There could scarcely be an issue more guaranteed to wind up the NSS, who gratuitously refer to “Andrew MacKinley, Catholic…er Labour MP for Thurrock” in a transparent attempt to raise the old “dual loyalty” canard. And, as if to prove that the NSS’s bigotry is ecumenical, this appears below an attack on incoming European Parliament president Jerzy Buzek, a Polish Lutheran. The article is headlined “New President of European Parliament wants a ‘Christian Europe’”, but unsurprisingly Buzek didn’t say that. He made some general remarks about how his faith informed his politics, how people of faith have a contribution to make to debates about the future of Europe, and how he wants a dialogue with Europe’s Christian churches and other religions.

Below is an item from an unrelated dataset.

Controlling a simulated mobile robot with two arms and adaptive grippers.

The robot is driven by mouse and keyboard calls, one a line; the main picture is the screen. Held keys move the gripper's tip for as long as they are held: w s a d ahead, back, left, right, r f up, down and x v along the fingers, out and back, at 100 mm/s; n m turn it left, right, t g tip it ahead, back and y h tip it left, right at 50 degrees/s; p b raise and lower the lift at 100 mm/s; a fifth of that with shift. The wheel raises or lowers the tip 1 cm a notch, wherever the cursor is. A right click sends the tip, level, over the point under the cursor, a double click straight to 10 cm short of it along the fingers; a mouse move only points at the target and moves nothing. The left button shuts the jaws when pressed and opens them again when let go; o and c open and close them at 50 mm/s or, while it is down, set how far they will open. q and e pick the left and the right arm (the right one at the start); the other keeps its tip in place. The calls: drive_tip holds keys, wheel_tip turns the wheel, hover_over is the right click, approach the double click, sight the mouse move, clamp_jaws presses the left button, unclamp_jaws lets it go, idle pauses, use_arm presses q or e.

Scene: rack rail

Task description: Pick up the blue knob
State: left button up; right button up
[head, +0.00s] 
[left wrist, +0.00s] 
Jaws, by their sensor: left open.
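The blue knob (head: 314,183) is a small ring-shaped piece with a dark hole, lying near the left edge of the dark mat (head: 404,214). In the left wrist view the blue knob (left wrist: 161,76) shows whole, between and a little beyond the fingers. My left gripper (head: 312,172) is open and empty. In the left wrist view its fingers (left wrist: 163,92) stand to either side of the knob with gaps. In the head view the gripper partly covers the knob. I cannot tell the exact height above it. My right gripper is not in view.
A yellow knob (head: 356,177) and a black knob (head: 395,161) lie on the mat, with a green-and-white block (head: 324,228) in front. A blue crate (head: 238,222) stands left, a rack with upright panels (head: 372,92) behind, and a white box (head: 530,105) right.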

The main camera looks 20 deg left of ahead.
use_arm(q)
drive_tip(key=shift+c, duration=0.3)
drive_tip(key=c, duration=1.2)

Buzek is also quoted as saying, “Respect for others who think differently is also a special value for Christians. Such is my understanding of the presence of these values in social and political life. I have never manifested my faith in a persistent manner. The best way of showing what we believe in is through our own actions and behaviour in daily life, and by acting publicly in a way which reflects our deep Christian faith.” For a Polish politician, it’s remarkably middle-of-the-road stuff – it’s hardly what you’d hear on Radio Maryja, and it doesn’t strike me as problematical at all.

Not so Titus’ sidekick Keith Porteous Wood, who comments, “It is depressing that such unrepresentative people keep getting elected into key positions in politics.” It is depressing that Keith fails to understand basic democratic concepts such as “election” or “representation”, or that Buzek holds a key position because lots of people voted for him. Unless we’re talking about some esoteric NSS-speak where only a political sphere composed entirely of militant atheists would be truly “representative”. You know, like they used to have in the Soviet Union.

[Hat tip: Gonzo]

10 Comments

  1. ejh said,

    August 9, 2009 at 4:03 pm

    No harm to Lembit, but isn’t he the very last MP who should be calling for a privacy law?

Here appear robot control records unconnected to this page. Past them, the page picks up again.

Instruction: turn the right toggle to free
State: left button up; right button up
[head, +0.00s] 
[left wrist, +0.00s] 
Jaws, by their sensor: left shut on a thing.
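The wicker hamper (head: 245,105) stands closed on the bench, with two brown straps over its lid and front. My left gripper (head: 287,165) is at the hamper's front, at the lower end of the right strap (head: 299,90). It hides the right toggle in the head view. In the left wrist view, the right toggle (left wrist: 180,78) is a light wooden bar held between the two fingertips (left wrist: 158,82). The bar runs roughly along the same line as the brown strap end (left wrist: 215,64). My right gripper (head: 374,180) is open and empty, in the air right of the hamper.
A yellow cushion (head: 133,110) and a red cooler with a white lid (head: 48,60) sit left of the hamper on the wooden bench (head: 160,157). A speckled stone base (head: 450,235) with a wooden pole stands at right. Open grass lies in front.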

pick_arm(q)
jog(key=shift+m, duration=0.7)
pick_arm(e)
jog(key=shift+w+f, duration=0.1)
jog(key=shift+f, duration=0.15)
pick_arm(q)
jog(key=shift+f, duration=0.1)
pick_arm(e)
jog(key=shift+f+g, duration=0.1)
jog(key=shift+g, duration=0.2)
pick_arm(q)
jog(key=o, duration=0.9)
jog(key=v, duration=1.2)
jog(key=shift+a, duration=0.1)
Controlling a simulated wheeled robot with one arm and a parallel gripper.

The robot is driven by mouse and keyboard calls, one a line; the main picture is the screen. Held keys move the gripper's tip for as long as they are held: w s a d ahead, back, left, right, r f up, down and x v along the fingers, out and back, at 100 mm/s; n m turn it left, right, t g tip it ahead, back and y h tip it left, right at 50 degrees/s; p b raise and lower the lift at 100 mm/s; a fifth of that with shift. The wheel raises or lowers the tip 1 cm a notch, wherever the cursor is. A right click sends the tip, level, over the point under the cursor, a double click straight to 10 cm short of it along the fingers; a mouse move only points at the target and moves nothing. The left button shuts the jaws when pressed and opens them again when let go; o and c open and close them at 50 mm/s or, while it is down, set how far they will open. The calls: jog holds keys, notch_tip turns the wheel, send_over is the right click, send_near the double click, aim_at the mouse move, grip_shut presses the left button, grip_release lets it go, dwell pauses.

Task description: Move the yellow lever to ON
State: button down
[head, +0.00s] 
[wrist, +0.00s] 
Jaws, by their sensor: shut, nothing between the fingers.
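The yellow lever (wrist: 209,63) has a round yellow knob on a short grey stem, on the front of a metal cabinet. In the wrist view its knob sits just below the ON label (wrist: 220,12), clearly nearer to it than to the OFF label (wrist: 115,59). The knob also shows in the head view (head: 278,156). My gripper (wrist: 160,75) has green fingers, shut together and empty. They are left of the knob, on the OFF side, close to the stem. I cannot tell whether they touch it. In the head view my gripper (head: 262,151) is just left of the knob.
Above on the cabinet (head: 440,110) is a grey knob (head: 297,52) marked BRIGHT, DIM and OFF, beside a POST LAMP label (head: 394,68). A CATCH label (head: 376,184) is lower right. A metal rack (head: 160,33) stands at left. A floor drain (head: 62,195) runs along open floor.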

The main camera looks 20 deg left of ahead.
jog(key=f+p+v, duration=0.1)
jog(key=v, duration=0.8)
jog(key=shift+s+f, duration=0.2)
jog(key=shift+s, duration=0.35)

    No. In fact he might be the right person to explain the elementary point that just because you allow yourself to be photographed sometimes doesn’t remotely mean that anybody can do it any time they want.

  2. splinteredsunrise said,

    August 9, 2009 at 4:10 pm

    Come on now, it’s a bit like Katie Price calling for a privacy law. Maybe he knows what it’s like to be on the receiving end, but someone who courts the cameras so relentlessly is not likely to be taken seriously when he talks about his right to privacy. Cruel, perhaps, but true.

  3. WorldbyStorm said,

    August 9, 2009 at 4:47 pm

    Buzek does indeed seem very level headed. On a slight tangent, isn’t it an interesting period we move into now where the Polish and others from the former Eastern Europe start to flex their muscles at EU level (albeit that the achievement of the positions inside the EU doesn’t per se mean that dynamic has been initiated, but…).

  4. splinteredsunrise said,

    August 9, 2009 at 6:24 pm

    It is indeed, especially when you think of how there’s been a tendency in Brussels to treat the eastern countries as lesser Europeans – see the way Barroso lectures the Bulgarian government like an emperor with an errant proconsul. The Czechs have avoided a lot of this, mainly because Klaus was very combative on the point of them being equal with everybody else. But as for the rest, it’s taken a while for them to assert themselves, and it’ll make things a lot less predictable.

  5. ejh said,

    August 9, 2009 at 7:03 pm

    someone who courts the cameras so relentlessly is not likely to be taken seriously when he talks about his right to privacy

    He might not be, but he should be. That’s the whole point. Inviting somebody into your home does not entitle them to come into your home when they are not invited. Arranging a photoshoot does not mean that anybody is entitled to take your photo when they wish, and nor does arranging a thousand photoshoots.

  6. Garibaldy said,

    August 9, 2009 at 7:12 pm

    The new countries have been flexing their muscles with their attempt to have it adopted as EU policy that the USSR was the same as the Nazis. Disgusting.

  7. Garibaldy said,

    August 9, 2009 at 7:14 pm

    Oh, and on the point at hand, privacy should be extended. But if MPs are say taking brown envelopes to ask questions or what have you, there is no reason they shouldn’t be photographed doing so, which is what Lembit’s suggestion would entail.

  8. splinteredsunrise said,

    August 9, 2009 at 7:24 pm

    Yes, and quite apart from Lembit himself, it’s surely not a very propitious time to be saying that MPs should be shielded from public scrutiny.

  9. Garibaldy said,

    August 9, 2009 at 8:20 pm

    Indeed not. Although perhaps the public should be shielded from many MPs.

  10. Gaina said,

    August 10, 2009 at 3:01 pm

    Hello 🙂

    I just found your blog via ‘The Daily Quail’ on twitter and I’m enjoying it so far :).

    I agree with ejh’ s argument but also agree with the argument based ‘brown paper envelope’ scenario that Garibaldy put forward. There are certain facts the public have a right to know that can’t be obtained by seeking permission because of the very fact that the person knows they are doing something wrong and goes out of their way to hide it.

    I think a balance could be found in a ‘common sense clause’ to any kind of privacy law in that you must first have your facts spot-on and prove that it is in the public’s interests to know about possibly underhanded and/or criminal behaviour before the story or photographs are published. We all know how a simple photograph can be manipulated a hundred ways to make a story that isn’t actually there so I think this provision would give more balance.

    It might also mean that newspapers might actually have to – gasp! – start acting with some integrity!